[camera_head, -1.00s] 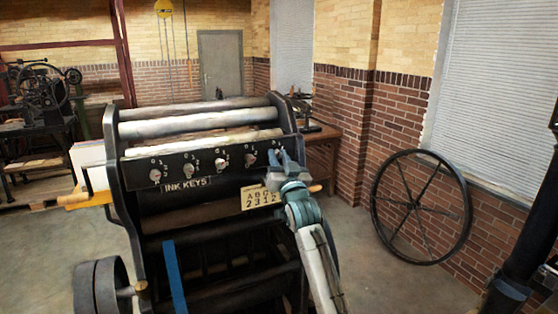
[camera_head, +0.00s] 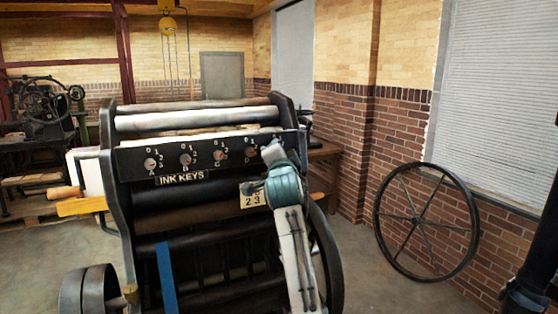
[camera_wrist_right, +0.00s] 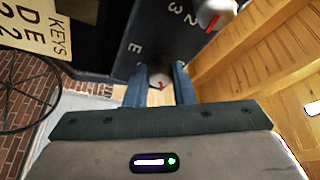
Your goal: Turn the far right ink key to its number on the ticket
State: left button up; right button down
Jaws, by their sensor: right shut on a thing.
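The far right ink key (camera_wrist_right: 158,77), beside a letter E, sits between the two fingers of my right gripper (camera_wrist_right: 159,86) in the right wrist view. The gripper is shut on this key. The cream ticket (camera_head: 249,196) hangs below the key row, partly hidden by my wrist. My left gripper is not in view.
Several other ink keys with red marks, such as key A (camera_head: 150,163) and key C (camera_head: 219,156), line the black panel (camera_head: 126,163) to the left. A large spoked wheel (camera_head: 417,220) leans at the brick wall. The floor between press and wall is clear.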

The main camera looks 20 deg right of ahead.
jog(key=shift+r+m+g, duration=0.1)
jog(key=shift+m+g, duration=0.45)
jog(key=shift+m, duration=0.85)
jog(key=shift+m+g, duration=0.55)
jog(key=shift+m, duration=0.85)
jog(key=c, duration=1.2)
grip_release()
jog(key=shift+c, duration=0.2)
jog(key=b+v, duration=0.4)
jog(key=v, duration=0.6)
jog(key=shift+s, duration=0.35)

* WHAT THE TASK ASKS: Skip all pictures and retype only the stretch from the line that holds "[camera_wrist_right, +0.00s]" through the line that holds "State: left button up; right button down", exactly as written.

* EXERCISE OUTPUT:
[camera_wrist_right, +0.00s] 
Your goal: Turn the far right ink key to its number on the ticket
State: left button up; right button down

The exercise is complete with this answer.